**** GIVEN INFORMATION ****
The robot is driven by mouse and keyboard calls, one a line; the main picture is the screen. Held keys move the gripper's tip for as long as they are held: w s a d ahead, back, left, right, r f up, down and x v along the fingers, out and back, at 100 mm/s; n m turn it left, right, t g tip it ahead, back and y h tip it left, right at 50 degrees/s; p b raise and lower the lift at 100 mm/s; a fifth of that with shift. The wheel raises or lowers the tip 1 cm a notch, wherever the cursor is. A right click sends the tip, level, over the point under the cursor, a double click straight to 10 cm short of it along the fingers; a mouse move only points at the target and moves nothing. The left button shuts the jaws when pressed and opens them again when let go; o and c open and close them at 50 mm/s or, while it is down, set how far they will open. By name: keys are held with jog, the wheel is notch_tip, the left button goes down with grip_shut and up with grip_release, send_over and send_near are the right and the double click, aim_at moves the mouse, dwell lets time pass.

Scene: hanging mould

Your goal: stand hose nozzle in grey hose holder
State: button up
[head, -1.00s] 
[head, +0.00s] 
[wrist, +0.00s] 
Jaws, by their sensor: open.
****
SHORT TASK:
Transcribe the whole listing with nothing added or left out.

TASK OUTPUT:
The robot is driven by mouse and keyboard calls, one a line; the main picture is the screen. Held keys move the gripper's tip for as long as they are held: w s a d ahead, back, left, right, r f up, down and x v along the fingers, out and back, at 100 mm/s; n m turn it left, right, t g tip it ahead, back and y h tip it left, right at 50 degrees/s; p b raise and lower the lift at 100 mm/s; a fifth of that with shift. The wheel raises or lowers the tip 1 cm a notch, wherever the cursor is. A right click sends the tip, level, over the point under the cursor, a double click straight to 10 cm short of it along the fingers; a mouse move only points at the target and moves nothing. The left button shuts the jaws when pressed and opens them again when let go; o and c open and close them at 50 mm/s or, while it is down, set how far they will open. By name: keys are held with jog, the wheel is notch_tip, the left button goes down with grip_shut and up with grip_release, send_over and send_near are the right and the double click, aim_at moves the mouse, dwell lets time pass.

Scene: hanging mould

Your goal: stand hose nozzle in grey hose holder
State: button up
[head, -1.00s] 
[head, +0.00s] 
[wrist, +0.00s] 
Jaws, by their sensor: open.

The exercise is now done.